**GIVEN EXERCISE:**
Determine how many lines in these records hold "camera". Only the number is wanted.

• • • • •

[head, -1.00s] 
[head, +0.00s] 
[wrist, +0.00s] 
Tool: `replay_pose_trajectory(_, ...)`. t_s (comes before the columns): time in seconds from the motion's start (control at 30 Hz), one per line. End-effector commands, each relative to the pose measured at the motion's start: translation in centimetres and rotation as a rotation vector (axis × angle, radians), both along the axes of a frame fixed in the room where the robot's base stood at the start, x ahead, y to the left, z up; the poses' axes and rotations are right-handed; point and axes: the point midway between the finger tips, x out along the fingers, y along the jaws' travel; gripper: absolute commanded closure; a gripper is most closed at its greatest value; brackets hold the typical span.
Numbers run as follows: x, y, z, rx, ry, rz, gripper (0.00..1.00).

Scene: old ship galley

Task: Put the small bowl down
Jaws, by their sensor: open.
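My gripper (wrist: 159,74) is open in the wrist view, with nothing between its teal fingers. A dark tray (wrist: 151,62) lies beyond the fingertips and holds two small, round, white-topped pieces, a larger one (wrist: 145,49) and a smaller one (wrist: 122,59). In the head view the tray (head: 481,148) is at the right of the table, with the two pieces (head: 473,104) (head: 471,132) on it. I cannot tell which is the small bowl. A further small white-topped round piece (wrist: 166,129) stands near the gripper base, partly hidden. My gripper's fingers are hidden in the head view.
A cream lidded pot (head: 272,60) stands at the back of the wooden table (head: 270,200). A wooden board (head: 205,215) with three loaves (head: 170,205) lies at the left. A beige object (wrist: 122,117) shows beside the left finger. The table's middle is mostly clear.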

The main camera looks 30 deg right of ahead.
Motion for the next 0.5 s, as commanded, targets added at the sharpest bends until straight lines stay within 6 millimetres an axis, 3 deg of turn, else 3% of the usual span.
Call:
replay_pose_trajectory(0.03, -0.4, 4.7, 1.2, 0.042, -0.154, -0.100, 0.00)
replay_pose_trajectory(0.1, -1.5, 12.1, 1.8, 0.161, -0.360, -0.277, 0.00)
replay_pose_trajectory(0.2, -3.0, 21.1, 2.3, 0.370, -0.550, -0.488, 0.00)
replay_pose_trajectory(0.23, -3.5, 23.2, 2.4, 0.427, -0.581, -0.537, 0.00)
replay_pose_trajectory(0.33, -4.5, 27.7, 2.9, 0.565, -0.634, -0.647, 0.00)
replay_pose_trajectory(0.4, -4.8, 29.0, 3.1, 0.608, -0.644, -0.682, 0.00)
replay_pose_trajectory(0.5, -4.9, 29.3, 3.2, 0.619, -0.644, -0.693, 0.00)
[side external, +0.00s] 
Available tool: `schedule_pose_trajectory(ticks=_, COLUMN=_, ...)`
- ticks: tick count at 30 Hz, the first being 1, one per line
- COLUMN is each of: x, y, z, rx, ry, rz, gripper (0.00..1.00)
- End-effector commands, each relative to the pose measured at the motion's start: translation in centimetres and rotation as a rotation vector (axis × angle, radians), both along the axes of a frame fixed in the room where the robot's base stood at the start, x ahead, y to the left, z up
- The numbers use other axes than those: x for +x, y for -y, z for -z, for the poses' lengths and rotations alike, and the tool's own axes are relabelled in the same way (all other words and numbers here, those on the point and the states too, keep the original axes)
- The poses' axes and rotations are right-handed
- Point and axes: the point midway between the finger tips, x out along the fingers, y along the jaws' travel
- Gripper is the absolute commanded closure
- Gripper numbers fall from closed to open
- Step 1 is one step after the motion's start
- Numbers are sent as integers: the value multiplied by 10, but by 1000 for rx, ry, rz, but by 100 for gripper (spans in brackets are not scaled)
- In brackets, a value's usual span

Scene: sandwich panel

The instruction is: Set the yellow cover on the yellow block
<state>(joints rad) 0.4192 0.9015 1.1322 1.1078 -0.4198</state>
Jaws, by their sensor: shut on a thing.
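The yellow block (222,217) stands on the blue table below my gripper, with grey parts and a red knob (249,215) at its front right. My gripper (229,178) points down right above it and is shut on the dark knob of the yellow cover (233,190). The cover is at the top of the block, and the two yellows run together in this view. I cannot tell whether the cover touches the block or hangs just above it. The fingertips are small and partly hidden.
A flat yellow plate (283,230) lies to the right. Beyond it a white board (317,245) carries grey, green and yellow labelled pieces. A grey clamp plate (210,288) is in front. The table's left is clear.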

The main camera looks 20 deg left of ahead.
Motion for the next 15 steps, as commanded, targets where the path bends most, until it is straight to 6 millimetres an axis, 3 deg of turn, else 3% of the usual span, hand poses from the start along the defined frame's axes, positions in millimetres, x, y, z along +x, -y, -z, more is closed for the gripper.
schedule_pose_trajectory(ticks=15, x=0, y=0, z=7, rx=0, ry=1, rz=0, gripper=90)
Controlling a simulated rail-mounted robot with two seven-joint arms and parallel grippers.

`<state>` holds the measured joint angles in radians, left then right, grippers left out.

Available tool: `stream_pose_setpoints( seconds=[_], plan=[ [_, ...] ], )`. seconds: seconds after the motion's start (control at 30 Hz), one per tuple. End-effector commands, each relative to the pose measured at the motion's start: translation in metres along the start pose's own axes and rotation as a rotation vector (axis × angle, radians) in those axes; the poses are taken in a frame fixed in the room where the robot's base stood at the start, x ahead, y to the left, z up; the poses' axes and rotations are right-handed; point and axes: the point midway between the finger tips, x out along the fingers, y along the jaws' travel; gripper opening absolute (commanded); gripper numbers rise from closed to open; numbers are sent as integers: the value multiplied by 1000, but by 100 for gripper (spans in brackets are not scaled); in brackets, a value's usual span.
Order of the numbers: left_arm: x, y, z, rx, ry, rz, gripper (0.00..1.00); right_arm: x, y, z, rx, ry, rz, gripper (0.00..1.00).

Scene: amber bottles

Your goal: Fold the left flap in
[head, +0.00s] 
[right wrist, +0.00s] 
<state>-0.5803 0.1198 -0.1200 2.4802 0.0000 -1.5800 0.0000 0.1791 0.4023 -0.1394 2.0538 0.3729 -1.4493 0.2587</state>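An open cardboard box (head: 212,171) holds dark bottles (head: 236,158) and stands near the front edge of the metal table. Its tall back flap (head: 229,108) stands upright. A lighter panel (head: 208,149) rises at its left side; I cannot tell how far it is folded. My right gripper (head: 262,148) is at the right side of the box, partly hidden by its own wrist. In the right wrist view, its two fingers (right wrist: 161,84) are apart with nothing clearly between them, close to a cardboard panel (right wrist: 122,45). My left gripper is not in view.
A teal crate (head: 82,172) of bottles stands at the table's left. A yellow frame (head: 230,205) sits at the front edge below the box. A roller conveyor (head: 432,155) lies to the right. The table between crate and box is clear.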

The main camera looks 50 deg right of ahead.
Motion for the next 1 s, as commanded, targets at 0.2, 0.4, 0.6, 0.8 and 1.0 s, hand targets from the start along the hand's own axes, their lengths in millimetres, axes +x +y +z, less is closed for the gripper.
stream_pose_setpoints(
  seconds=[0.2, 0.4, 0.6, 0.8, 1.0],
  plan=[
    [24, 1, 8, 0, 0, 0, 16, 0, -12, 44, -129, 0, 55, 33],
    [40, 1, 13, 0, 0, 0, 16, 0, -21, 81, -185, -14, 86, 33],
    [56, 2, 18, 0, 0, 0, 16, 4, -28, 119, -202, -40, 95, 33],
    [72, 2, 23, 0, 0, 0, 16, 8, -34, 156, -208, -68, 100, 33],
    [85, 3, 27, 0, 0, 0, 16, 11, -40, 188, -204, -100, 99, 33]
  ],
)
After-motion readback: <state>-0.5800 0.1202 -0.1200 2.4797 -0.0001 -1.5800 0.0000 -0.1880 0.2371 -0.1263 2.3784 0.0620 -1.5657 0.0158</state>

• • • • •

**COMPLETED TASK:**
3